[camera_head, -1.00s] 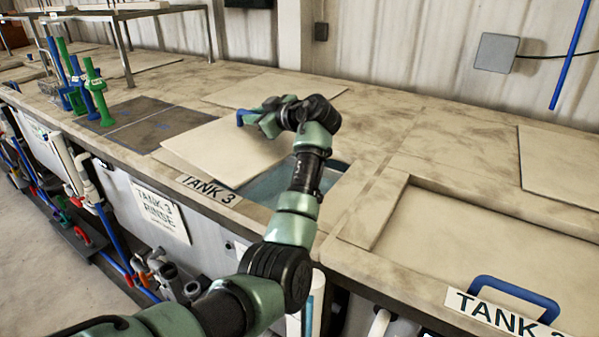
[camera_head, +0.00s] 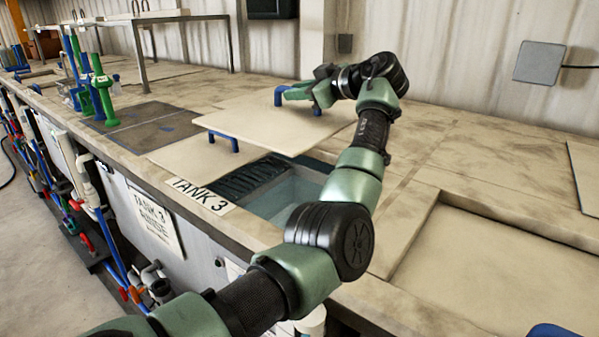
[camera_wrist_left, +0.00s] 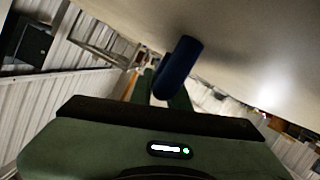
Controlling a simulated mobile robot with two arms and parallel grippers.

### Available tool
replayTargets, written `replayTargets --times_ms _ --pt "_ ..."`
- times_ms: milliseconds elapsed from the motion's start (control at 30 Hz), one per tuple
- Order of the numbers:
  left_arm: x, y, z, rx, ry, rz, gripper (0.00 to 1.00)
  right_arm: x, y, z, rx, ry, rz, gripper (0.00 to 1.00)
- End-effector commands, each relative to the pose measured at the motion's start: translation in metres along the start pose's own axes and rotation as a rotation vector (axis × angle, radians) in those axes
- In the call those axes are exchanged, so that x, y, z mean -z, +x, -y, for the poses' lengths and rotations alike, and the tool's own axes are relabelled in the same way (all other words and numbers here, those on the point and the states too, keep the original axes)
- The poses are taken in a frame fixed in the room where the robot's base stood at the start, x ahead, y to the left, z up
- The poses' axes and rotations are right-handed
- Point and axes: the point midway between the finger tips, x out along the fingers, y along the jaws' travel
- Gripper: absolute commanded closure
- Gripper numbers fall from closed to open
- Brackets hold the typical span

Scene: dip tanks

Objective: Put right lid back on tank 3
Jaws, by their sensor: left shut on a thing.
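My left gripper (camera_head: 300,92) is shut on the blue handle (camera_head: 282,95) of a pale square lid (camera_head: 262,118). This lid seems raised, over the back of tank 3, with its near corner by the opening. In the left wrist view the blue handle (camera_wrist_left: 178,68) sits at the fingers, with the lid's pale face (camera_wrist_left: 240,35) beside it. A second pale lid (camera_head: 185,160) with its own blue handle (camera_head: 223,137) lies on the left part of tank 3. The tank 3 opening (camera_head: 292,195) shows water and a dark slatted rack (camera_head: 250,178). My right gripper is not in view.
The tank 3 label (camera_head: 201,194) is on the front rim. Green and blue upright tools (camera_head: 103,90) stand at the left near a dark panel (camera_head: 145,125). A wide, shallow recess (camera_head: 480,270) lies at the right. The counter strip between is bare.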

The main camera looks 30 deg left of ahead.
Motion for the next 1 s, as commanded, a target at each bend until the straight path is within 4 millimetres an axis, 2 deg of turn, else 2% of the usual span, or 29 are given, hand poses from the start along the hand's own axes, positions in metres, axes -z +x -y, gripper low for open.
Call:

#####

■ What you should do ■
Within the material above, extract exactly the lines that start at the line containing "- Point and" and stop after the line containing "The main camera looks 30 deg left of ahead.", and only those.

■ Reply ■
- Point and axes: the point midway between the finger tips, x out along the fingers, y along the jaws' travel
- Gripper: absolute commanded closure
- Gripper numbers fall from closed to open
- Brackets hold the typical span

Scene: dip tanks

Objective: Put right lid back on tank 3
Jaws, by their sensor: left shut on a thing.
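My left gripper (camera_head: 300,92) is shut on the blue handle (camera_head: 282,95) of a pale square lid (camera_head: 262,118). This lid seems raised, over the back of tank 3, with its near corner by the opening. In the left wrist view the blue handle (camera_wrist_left: 178,68) sits at the fingers, with the lid's pale face (camera_wrist_left: 240,35) beside it. A second pale lid (camera_head: 185,160) with its own blue handle (camera_head: 223,137) lies on the left part of tank 3. The tank 3 opening (camera_head: 292,195) shows water and a dark slatted rack (camera_head: 250,178). My right gripper is not in view.
The tank 3 label (camera_head: 201,194) is on the front rim. Green and blue upright tools (camera_head: 103,90) stand at the left near a dark panel (camera_head: 145,125). A wide, shallow recess (camera_head: 480,270) lies at the right. The counter strip between is bare.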

The main camera looks 30 deg left of ahead.

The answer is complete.